Right then Enrique gets a visit from Ignacio (Gael Garcia Bernal), a friend from his days at a Catholic boys school whom he has not seen in 16 years. "Are you still writing?" Enrique asks the friend. No, Ignacio is an actor now and wants to be called Angel. He has come looking for a role and he has brought Enrique the last story he wrote, called "The Visit." He explains that part of the story is about their time at school, the grown-up part is fiction. Enrique is troubled by Ignacio's visit. He doesn't recognize his childhood friend. "You should take off your beard, " is his first comment, "you would look better without it." Indeed, Gael Garcia Bernal looks strangely squat and burly, with lots of hair around his face. He is quickly dismissed by Enrique ("There is nothing less erotic than an actor looking for work...") who has no intention of seeing him again.
But then Enrique reads "The Visit" and the narrative shifts to Ignacio's voice. This marks the beginning of the main story-telling device of Bad Education, in which segments of the story are told in a fragmented fashion by shifting first-person accounts. Every voice sounds believably real and yet is only a personal and perhaps not reliable version of the story.
"The Visit" begins with Gael Garcia Bernal doing a number in "La Bomba", a seedy transvestite club in the provincial town where the Catholic boys school is located. He is Ignacio, who calls himself Zahara ( " a mix of desert, hazard and cafeteria"), the glamorous star of the show. In skin-tight sequins, with a platinum blond hairdo, red fingernails painted on white gloves, and perfect skin, he/she lisps a highly suggestive lip synch to "Quizaz". This is the highly advertised moment I had waited for – when the sexy, boyish Gael turns into a woman. Unfortunately this breath-taking transformation into the transsexual heroine of the story only lasts a few moments – the literal tease –, just long enough for Zahara to flirt with a young man in the audience and throw him a red carnation. When Zahara comes out of the club with her tranny lover Paca ( Javier Cámara, who played the nurse in Talk to Her), she looks anything but glamorous. She appears as a vulgar little tart who drops Paca to take the young man with the carnation behind his ear to her room for sex and then discovers that her snoring boy-toy is Enrique, her first childhood love.

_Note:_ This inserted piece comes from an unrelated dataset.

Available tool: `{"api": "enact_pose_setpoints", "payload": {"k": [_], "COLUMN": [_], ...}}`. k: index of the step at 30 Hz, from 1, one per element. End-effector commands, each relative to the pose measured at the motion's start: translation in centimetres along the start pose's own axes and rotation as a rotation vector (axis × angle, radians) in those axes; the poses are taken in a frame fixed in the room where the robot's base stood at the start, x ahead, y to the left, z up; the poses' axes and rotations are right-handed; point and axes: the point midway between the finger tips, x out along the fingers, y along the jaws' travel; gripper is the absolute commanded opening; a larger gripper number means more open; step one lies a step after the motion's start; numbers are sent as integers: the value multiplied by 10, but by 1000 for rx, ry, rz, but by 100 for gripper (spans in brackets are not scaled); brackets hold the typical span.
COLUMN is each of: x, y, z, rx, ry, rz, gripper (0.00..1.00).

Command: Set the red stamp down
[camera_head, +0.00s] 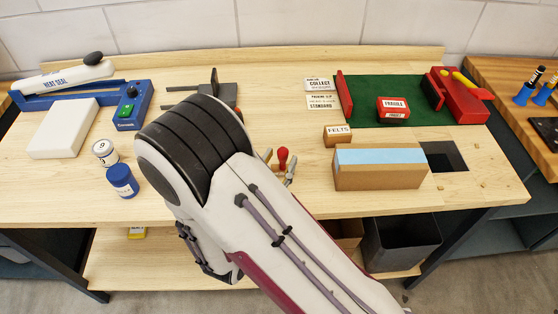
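A small red knob-shaped handle (283,155), which may be the red stamp, shows just right of my arm over the middle of the bench. A tan piece stands to its left and a grey metal piece to its right. My arm hides what lies below, so I cannot tell whether the red handle is held or standing. A red-and-white box marked FRAGILE (394,105) sits on the green mat (370,88) at the back right.
A wooden block with a pale blue top (380,157) and a FELTS block (337,139) stand right of my arm. A square opening (443,157) lies beyond. A blue heat sealer (132,117), a white block (62,128) and jars (122,180) are at left.

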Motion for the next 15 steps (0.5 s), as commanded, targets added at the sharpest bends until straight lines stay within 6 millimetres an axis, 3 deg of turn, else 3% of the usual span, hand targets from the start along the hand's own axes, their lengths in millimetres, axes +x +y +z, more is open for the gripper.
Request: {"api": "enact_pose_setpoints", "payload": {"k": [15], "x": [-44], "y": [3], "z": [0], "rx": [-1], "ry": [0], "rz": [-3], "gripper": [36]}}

This first fragment is fairly daring sex comedy and part of the amusement is to know that the real Enrique, the filmmaker, is reading this story about himself. But the question arises who exactly sees Zahara, the glamorous performer, as a cheap, stereotypical transsexual who acts in kitschy photo novella style and never looks convincing as a woman: Almodóvar? The filmmaker Enrique? Ignacio, the writer of "The Visit"?
The story segments cut back and forth between past and present. High on speed, Zahara pays a visit to the head of the boys school, Father Manolo (Daniel Gimnénez Cacho) who is finishing mass at the adjoining church. While Paca sacks the valuable mass utensils, Zahara presents herself as Ignacio's sister. The priest does not recognize her as the boy whose writing teacher he used to be. Zahara announces that Ignacio is dead, presents the priest with Ignacio's story "The Visit", and tries to blackmail him for child abuse.

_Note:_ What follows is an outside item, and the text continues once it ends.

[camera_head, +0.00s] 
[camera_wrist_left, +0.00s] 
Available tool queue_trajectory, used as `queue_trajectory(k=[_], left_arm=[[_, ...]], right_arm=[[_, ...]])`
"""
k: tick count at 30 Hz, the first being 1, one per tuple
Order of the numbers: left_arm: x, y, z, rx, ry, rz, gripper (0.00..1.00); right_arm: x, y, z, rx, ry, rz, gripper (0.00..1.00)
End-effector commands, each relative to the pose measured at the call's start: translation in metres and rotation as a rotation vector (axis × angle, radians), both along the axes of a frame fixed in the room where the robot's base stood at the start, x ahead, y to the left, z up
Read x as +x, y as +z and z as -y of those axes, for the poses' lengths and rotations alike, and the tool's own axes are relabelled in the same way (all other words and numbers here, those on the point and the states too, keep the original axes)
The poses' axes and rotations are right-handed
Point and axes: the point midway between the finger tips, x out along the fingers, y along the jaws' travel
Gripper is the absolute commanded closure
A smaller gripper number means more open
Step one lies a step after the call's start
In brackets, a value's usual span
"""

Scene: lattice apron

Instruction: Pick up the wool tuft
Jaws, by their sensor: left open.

The priest reads the story and the narrative shifts again. In 10 year-old Ignacio's voice, we learn what happened in the past. Ignacio (Nacho Perez) is the star singer in the church choir and a good shot on the soccer field, where he runs with the graceful movements of a ballet girl. His beauty is mesmerizing to young Enrique who falls in love with him. Father Manolo, however, is also in love with him. With perverse sentimentality and greed the priest gets off on the angelic singing of the boys, especially at mass. Ignacio is forced to sing ambiguous songs for him in private – like Moon River with its lines about muddy waters and the longing to know what is hidden in the dark – while the other boys frolic in a lake. The boy is shown running from a thicket, shouting, "No!" while the priest comes out rearranging his robes. The boy stumbles and falls. The blood trickling down his forehead splits his face and the entire screen while his voice comments that from this moment, his life was forever divided. The stage is set for the perversion of innocence, the destruction of childhood love, and the proliferation of fictional accounts about the consequences of these events.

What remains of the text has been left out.